Be prepared! There are numerous steps that you should be taking, if you have not done so already. These steps include but are not limited to:

  • Perform a Cyber Health Check to assess whether your business is resilient against data breaches - This Check has been devised by Addisons in conjunction with leading technology and risk management experts. Conducting a Check will identify your business’ risks and vulnerabilities and provide recommendations as to how risks can be reduced.
  • Implement privacy enhancing technologies, such as access control, encryption and intrusion detection and ensure that the adequacy of systems is regularly monitored and reviewed.
  • Develop a data breach response plan - It is important that your business is able to react quickly to identify and contain breaches, comply with any reporting obligations under the NDB scheme (or other legislation if, for example, your business is a publicly-listed company), carry out remedial action, deal promptly with media and stakeholder attention and restore public confidence.
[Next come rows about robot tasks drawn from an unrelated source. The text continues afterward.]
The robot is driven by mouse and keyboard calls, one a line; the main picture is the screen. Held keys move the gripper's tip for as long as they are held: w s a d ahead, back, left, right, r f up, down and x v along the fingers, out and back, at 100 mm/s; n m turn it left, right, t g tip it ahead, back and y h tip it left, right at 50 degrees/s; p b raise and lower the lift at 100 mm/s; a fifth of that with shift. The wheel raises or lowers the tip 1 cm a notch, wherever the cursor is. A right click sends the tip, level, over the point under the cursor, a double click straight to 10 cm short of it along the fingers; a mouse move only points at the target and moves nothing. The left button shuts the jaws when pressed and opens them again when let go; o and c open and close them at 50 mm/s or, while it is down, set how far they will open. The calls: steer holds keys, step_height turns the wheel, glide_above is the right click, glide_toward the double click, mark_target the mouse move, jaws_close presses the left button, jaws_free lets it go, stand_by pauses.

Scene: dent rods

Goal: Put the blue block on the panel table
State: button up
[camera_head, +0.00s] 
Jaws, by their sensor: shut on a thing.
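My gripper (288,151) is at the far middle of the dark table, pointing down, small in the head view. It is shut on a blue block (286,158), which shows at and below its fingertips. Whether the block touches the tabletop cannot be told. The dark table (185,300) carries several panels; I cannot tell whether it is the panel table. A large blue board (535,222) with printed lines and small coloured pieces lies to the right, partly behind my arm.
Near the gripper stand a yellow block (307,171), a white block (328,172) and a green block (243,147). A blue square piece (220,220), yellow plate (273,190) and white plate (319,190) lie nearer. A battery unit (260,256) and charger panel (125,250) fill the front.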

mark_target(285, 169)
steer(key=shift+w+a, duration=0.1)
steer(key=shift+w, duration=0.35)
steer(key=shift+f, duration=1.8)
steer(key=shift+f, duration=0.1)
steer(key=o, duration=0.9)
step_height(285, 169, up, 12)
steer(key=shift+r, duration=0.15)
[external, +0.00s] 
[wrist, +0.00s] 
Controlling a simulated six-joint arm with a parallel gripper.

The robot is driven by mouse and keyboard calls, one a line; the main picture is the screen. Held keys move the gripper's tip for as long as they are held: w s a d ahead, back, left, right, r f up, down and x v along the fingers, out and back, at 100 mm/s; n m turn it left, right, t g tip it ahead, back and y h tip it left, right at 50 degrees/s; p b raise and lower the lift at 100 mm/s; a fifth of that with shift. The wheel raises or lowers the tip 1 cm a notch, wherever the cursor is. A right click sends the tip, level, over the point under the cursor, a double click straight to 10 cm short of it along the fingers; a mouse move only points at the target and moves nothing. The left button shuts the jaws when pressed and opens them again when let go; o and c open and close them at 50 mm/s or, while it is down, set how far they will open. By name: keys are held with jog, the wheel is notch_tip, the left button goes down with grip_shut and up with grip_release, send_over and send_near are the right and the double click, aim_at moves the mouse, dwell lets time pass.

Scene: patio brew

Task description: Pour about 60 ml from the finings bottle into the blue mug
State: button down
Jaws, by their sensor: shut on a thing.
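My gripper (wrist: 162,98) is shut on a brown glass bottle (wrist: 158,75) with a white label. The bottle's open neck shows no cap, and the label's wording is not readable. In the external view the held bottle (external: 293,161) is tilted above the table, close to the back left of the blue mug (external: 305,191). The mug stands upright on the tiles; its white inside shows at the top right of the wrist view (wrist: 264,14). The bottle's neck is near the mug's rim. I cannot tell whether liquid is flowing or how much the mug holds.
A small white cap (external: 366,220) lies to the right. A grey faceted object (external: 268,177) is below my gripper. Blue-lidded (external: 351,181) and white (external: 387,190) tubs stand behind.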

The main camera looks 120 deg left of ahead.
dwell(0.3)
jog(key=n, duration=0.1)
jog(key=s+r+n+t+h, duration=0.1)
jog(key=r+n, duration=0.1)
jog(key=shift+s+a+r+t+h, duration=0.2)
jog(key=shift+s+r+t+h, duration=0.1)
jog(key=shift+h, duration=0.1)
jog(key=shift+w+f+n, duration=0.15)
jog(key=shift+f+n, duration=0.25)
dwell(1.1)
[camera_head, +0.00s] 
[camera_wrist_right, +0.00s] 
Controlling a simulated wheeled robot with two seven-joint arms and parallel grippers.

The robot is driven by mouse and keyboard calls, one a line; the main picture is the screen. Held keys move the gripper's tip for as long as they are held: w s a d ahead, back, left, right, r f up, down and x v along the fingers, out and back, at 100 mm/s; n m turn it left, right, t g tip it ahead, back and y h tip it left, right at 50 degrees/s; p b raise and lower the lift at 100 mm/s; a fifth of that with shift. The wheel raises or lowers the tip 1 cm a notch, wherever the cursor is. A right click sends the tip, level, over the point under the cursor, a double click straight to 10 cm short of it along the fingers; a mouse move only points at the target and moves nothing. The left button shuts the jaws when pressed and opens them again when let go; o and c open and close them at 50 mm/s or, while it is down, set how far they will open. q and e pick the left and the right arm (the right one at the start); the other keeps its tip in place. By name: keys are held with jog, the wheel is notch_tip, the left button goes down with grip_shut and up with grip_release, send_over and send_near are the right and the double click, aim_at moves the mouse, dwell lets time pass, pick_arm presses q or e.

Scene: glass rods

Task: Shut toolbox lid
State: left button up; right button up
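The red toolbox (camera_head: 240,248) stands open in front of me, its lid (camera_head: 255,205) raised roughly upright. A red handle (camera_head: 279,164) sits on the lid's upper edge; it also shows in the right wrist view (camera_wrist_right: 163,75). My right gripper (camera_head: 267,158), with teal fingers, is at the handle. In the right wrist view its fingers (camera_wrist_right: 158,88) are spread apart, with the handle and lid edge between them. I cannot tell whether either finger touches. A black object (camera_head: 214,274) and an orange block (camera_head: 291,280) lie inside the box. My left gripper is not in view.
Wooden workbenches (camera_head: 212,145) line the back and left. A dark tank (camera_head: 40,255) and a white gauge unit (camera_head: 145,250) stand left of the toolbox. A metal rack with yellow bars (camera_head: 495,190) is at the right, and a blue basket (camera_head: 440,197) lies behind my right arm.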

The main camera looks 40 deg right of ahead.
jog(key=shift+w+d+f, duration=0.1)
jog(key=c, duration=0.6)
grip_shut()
Having a data breach response plan also helps a business meet their obligations under the Privacy Act, which includes taking reasonable steps to protect the personal information it holds.
  • Review your contractual arrangements with third parties with a focus on privacy issues. In some circumstances, it will be important to address issues, such as ensuring the expedient investigation of a breach by the contractor; that the contractor promptly notifies your business if it becomes aware of a suspected breach; and which party will be responsible for assessment and notification, if required. Indemnities should be sufficient and the costs of addressing breaches etc should be considered.
  • Conduct training to ensure staff and contractors are aware of security and fraud matters (as well as policies) and consider appointing a person / team who are responsible for these matters.
  • Consider whether your insurance is adequate.